#### TASK DESCRIPTION:
Every line in the listing is to be echoed verbatim.

#### DATASET CONTENT:

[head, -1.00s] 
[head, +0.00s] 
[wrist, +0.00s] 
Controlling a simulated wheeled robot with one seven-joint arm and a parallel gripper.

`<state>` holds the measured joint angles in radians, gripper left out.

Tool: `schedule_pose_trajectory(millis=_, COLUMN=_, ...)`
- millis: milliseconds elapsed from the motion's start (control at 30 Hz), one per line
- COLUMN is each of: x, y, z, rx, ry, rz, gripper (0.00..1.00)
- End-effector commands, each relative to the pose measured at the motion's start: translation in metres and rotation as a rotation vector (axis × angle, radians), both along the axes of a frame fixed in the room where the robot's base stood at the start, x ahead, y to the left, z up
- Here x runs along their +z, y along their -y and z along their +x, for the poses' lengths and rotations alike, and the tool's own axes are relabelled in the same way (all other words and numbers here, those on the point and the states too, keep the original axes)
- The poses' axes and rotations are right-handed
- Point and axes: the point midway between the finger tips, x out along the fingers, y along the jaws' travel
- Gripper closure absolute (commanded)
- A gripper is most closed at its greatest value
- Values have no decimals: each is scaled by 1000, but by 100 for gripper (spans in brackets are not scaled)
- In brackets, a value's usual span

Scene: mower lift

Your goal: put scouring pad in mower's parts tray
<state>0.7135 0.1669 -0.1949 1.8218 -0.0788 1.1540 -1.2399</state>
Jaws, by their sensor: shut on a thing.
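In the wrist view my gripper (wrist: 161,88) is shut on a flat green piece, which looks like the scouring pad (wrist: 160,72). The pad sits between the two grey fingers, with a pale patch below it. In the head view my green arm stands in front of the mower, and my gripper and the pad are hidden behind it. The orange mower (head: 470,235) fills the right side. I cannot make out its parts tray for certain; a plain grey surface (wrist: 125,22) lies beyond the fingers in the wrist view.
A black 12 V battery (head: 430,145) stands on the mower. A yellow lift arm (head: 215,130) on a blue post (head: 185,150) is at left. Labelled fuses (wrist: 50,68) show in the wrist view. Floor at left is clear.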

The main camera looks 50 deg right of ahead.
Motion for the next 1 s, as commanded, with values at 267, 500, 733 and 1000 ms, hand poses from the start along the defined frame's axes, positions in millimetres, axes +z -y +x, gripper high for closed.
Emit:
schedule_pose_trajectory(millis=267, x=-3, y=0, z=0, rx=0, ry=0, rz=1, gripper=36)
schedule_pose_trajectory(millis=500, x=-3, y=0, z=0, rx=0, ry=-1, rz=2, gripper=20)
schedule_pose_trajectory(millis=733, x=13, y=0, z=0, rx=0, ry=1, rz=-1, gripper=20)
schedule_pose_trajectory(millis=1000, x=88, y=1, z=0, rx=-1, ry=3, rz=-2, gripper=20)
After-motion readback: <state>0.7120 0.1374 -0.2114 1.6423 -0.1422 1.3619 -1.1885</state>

#### ANSWER TO THE TASK:
[head, -1.00s] 
[head, +0.00s] 
[wrist, +0.00s] 
Controlling a simulated wheeled robot with one seven-joint arm and a parallel gripper.

`<state>` holds the measured joint angles in radians, gripper left out.

Tool: `schedule_pose_trajectory(millis=_, COLUMN=_, ...)`
- millis: milliseconds elapsed from the motion's start (control at 30 Hz), one per line
- COLUMN is each of: x, y, z, rx, ry, rz, gripper (0.00..1.00)
- End-effector commands, each relative to the pose measured at the motion's start: translation in metres and rotation as a rotation vector (axis × angle, radians), both along the axes of a frame fixed in the room where the robot's base stood at the start, x ahead, y to the left, z up
- Here x runs along their +z, y along their -y and z along their +x, for the poses' lengths and rotations alike, and the tool's own axes are relabelled in the same way (all other words and numbers here, those on the point and the states too, keep the original axes)
- The poses' axes and rotations are right-handed
- Point and axes: the point midway between the finger tips, x out along the fingers, y along the jaws' travel
- Gripper closure absolute (commanded)
- A gripper is most closed at its greatest value
- Values have no decimals: each is scaled by 1000, but by 100 for gripper (spans in brackets are not scaled)
- In brackets, a value's usual span

Scene: mower lift

Your goal: put scouring pad in mower's parts tray
<state>0.7135 0.1669 -0.1949 1.8218 -0.0788 1.1540 -1.2399</state>
Jaws, by their sensor: shut on a thing.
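In the wrist view my gripper (wrist: 161,88) is shut on a flat green piece, which looks like the scouring pad (wrist: 160,72). The pad sits between the two grey fingers, with a pale patch below it. In the head view my green arm stands in front of the mower, and my gripper and the pad are hidden behind it. The orange mower (head: 470,235) fills the right side. I cannot make out its parts tray for certain; a plain grey surface (wrist: 125,22) lies beyond the fingers in the wrist view.
A black 12 V battery (head: 430,145) stands on the mower. A yellow lift arm (head: 215,130) on a blue post (head: 185,150) is at left. Labelled fuses (wrist: 50,68) show in the wrist view. Floor at left is clear.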

The main camera looks 50 deg right of ahead.
Motion for the next 1 s, as commanded, with values at 267, 500, 733 and 1000 ms, hand poses from the start along the defined frame's axes, positions in millimetres, axes +z -y +x, gripper high for closed.
Emit:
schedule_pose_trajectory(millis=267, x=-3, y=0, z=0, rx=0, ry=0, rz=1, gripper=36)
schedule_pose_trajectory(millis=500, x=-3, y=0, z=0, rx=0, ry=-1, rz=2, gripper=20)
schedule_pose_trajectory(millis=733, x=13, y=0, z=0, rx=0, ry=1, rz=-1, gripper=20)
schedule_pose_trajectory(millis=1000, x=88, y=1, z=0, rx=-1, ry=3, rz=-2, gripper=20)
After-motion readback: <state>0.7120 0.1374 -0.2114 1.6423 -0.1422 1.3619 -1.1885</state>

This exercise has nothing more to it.